外国人が日本入国に必要なビザ取得のための4つのポイント

「自社のスキルやノウハウを多くの外国人に経験・習得してもらい、国際貢献につなげたい。」
「結婚したい相手が外国人だが、どういう手続きが必要なのか?」等々、思い悩む人も少なくはなくなりました。
そして、日本での滞在や活動を夢見て入国・滞在を希望する外国人にとっても在留資格は重要な要素です。
日本国内での法的地位を定め、特定の活動や目的に基づいて許可を与えるこの制度は、外国人の日本での生活を支える枠組みとなっています。
ここでは、在留資格の種類や取得のために必要なことなどについて申請先や大事なポイントについてわかりやすく解説します。

ポイント1)そもそも入国(上陸)するには何が必要?

外国人が日本へ入国するのに必要なのは大きく分けて2つです。
・有効なパスポート
・入国ビザ

たったこれだけです。

だがしかし、この「入国ビザ」なるものの意味を間違って捉えていると大変なことに・・・。
ややこしくなり申請と取得に多くの時間がかかってしまいます。


なぜならば、厳密にいうとビザと在留資格は別物なのです。

・ビザ=(査証)とは

日本国領事館等に申請し発給してもらう、入国審査をうけるために必要な提示物。(免除されることも有る)

・在留資格とは

一般にビザと呼称されることがあるが、厳密にはビザ(査証)とは異なりその外国人が日本で行う活動に必要な許可証のこと。


もっと細かいそれぞれの違いは以下のとおりです。

※ビザ(査証)在留資格
役割と目的外国人が日本に入国する際の入国許可証。外国人が日本に入国する前に取得し、入国審査の際に使用されます。日本国内での外国人の滞在を許可する法的な資格。滞在期間中、日本国内で特定の活動を行うための許可を与えます。
発行元日本国領事館等、外務省が発行します。外国人が日本に入国するための正式な許可証です。入国後の日本の出入国在留管理庁が外国人に与える資格です。
有効期限一定期間内に日本への入国を許可します。

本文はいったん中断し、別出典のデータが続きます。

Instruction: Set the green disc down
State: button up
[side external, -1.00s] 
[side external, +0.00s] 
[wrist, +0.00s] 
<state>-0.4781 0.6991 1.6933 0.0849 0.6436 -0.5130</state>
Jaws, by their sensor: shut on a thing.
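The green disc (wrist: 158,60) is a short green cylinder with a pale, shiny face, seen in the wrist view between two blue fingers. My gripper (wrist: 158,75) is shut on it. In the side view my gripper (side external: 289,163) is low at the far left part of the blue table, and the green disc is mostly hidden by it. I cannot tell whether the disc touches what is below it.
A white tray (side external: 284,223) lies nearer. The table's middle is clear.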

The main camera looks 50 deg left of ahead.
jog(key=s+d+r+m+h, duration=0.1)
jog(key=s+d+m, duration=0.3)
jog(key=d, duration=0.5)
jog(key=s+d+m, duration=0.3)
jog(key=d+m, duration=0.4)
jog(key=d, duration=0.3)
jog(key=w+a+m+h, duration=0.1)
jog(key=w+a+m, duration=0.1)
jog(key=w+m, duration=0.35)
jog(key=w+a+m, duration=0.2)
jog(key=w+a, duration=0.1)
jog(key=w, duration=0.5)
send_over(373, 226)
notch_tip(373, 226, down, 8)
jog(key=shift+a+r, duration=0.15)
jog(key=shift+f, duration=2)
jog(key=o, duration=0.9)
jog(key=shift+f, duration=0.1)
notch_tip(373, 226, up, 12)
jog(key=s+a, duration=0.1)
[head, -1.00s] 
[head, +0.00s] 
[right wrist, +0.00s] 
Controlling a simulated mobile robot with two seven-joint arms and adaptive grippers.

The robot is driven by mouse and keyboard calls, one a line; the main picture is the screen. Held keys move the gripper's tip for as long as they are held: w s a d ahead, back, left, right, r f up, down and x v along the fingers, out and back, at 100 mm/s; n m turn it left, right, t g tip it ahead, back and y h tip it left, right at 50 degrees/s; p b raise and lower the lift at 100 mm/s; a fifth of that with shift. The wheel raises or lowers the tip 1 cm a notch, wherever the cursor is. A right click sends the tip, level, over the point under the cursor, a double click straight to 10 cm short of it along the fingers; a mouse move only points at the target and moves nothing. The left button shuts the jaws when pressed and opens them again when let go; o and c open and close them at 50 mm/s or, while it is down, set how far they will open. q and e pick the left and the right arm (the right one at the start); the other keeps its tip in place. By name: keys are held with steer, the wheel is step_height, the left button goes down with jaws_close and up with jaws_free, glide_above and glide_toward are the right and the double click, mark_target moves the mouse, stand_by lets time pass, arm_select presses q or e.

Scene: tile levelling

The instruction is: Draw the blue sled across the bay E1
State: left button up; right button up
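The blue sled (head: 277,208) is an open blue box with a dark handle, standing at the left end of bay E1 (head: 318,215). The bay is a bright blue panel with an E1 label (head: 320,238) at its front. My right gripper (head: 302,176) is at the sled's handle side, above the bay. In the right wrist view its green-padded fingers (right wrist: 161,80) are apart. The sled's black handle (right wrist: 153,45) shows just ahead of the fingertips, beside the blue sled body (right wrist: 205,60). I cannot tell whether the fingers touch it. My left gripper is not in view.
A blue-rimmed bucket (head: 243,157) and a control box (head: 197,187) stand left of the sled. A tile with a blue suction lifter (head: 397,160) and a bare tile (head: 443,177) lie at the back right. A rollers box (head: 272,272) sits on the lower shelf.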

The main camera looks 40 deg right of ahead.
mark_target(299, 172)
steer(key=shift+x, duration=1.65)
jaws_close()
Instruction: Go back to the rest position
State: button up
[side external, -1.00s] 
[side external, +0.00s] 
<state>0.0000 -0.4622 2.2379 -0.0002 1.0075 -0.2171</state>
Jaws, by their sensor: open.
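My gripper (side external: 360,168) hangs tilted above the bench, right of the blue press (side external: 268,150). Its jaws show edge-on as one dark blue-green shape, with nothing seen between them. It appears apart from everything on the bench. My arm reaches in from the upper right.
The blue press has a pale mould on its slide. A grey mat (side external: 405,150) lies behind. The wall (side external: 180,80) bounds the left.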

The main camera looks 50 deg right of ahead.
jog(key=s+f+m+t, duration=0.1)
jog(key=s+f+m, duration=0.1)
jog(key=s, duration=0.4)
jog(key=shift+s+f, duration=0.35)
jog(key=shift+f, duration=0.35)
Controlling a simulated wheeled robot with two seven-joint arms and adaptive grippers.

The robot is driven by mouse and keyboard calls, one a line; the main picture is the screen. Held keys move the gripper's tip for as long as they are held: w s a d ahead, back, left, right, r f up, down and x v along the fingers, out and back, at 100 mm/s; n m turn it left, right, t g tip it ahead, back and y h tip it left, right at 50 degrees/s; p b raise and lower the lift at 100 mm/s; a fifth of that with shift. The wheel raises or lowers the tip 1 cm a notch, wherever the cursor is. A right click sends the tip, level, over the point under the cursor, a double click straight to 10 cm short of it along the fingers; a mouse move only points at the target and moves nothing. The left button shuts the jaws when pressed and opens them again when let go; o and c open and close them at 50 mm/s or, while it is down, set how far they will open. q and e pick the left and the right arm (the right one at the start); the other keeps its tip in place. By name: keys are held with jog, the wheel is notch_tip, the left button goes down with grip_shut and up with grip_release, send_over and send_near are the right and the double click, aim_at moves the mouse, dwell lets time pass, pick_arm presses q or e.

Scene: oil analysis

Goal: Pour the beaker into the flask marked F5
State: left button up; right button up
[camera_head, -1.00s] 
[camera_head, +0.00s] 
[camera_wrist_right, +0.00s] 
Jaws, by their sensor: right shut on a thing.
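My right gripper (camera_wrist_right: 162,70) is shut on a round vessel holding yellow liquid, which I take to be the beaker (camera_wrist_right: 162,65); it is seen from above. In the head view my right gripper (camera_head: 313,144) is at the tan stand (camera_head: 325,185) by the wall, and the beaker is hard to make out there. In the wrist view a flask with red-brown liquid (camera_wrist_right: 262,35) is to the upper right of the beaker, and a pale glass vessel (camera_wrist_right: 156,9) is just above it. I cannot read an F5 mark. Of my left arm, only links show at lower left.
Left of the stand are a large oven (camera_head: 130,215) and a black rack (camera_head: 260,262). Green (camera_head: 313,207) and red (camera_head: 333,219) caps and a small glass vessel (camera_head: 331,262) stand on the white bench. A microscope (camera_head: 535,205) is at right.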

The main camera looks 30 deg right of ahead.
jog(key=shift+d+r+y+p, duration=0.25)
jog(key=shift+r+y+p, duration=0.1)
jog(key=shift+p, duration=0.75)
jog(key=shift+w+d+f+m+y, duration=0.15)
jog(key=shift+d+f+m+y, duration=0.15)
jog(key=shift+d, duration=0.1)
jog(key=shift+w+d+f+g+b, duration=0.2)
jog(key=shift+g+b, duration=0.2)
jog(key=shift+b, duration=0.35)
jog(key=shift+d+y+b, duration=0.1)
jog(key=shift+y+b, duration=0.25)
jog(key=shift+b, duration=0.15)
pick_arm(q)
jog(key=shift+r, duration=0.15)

入国後は無効になります。滞在期間中有効であり、日本に滞在する間は更新する必要があります。
使用場面外国人が日本に入国するために所持し、入国審査の際に提示が必要。日本国内での活動のために所持し、外国人が日本に滞在し、特定の活動を行うための資格となります。
※ビザ(査証)は免除されるケースもあります。
”【出入国管理及び難民認定法(入管法)第6条1項ただし書き】国際約束若しくは日本国政府が外国政府に対して行つた通告により日本国領事官等の査証を必要としないこととされている外国人の旅券、第二十六条第一項の規定により再入国の許可を受けている者(~略~)の旅券又は第六十一条の二の十二第一項の規定により難民旅行証明書の交付を受けている者の当該証明書には、日本国領事官等の査証を要しない。”

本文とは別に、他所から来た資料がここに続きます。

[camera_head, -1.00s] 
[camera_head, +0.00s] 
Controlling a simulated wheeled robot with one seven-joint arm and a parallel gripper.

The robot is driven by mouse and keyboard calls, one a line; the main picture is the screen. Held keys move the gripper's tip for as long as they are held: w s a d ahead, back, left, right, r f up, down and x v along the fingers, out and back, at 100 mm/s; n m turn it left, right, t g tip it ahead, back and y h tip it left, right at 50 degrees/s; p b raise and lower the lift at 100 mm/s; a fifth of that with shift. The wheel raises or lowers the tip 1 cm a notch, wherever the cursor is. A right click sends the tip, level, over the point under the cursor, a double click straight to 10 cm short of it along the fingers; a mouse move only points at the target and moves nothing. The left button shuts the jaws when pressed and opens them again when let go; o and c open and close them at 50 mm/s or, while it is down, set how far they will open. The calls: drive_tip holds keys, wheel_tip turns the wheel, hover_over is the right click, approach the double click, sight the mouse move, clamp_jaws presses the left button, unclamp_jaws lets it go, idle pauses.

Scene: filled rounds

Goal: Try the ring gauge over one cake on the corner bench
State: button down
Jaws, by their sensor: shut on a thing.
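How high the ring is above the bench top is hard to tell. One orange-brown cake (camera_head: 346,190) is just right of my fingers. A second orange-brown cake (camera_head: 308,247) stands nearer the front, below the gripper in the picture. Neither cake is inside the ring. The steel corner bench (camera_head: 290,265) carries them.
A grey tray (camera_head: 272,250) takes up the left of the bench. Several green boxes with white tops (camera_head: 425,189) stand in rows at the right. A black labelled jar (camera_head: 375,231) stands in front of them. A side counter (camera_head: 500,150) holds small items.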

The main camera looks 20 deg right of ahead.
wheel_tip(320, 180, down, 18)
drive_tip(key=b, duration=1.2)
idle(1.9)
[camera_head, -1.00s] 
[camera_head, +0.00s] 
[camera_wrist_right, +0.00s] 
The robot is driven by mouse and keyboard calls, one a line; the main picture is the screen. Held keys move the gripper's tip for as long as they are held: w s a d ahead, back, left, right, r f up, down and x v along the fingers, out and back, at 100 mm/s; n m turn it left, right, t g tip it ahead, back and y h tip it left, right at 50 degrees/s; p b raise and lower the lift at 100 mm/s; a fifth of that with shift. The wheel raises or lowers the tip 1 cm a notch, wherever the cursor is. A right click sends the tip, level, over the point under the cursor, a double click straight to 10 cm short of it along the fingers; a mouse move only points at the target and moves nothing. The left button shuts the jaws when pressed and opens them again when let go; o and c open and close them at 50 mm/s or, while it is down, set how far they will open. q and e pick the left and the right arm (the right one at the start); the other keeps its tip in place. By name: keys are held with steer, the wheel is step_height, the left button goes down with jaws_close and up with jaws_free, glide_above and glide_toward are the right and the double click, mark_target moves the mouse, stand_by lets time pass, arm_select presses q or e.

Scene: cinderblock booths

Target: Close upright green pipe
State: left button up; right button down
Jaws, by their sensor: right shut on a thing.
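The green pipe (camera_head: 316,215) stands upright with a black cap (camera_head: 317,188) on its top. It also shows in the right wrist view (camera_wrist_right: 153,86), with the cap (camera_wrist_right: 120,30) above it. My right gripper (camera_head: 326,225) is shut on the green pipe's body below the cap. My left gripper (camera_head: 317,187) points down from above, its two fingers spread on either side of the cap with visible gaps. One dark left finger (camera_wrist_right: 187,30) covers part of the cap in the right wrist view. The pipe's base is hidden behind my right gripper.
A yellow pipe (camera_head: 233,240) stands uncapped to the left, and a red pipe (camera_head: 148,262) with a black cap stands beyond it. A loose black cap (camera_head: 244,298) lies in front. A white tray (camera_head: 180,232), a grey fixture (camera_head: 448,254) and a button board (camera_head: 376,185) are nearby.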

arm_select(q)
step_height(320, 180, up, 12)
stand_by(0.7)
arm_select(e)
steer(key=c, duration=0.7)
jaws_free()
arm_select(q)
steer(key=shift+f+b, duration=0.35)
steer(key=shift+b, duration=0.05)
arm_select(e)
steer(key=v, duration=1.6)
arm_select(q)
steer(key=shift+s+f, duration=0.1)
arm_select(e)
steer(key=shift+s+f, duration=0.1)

以上のように、外国人が日本に入国するにはどちらも有効なパスポート(旅券)とビザ(査証)が必要となります。

ポイント2)在留資格は必須条件。じゃあどうやってとるの?

日本に入国する外国人は在留資格が必要です。
その在留資格を得るためには上陸のために以下の②の条件に適合している必要があります。

①旅券(パスポート)や査証(ビザ)が有効であること
日本で行おうとする活動が虚偽のものでなく、かつ、在留資格に該当すること(在留資格適合性)また、在留資格により上陸許可基準が設けられている場合には、その基準にも適合していること(基準省令適合性)
③ 申請に係る在留期間が法務省令の規定に適合していること
④ 上陸拒否事由に該当していないこと
【入管法第7条1項各号】

在留資格認定証明書(COE)

日本に入国して行おうとする活動が虚偽のものではなく、「在留資格適合性」と「基準省令適合性」の両方をクリアした場合に許可がもらえます。(※在留資格によって基準省令適合性が不要のものもある)
そこで、旅行等の短期滞在ではない目的で日本へ入国する場合には、「在留資格認定証明書(COE)」を出入国在留管理局(入管)へ申請し、交付してもらう必要があります。
次に、交付された在留資格認定証明書(COE)を入国予定の外国人に送付し、当該外国人はそれをもって在日日本公館で査証発給申請をし、発給された査証とCOEをもって日本へ入国するという流れになります。

大まかな流れ
①日本にいる代理人(配偶者や就職先の会社)が入管へCOE交付申請

②COE交付

③本国にいる申請者(入国したい外国人)へCOEを送付

④在外日本公館(日本大使館等)へCOEを持っていき査証の申請

⑤査証の発給

⑥当該外国人の入国(上陸)許可
※在留資格「短期滞在」はCOE対象外。
短期滞在からの他の在留資格変更許可申請は認められないのが原則のため、初めから無謀なことはやめておいたほうがいい。(例外はある)

ポイント3)どこの入管に申請に行けばいいの?

COEがあったほうがスムーズなのは知っているけど、入管って言っても自分はどこの入管が管轄なの?っていう疑問もあるかとおもいます。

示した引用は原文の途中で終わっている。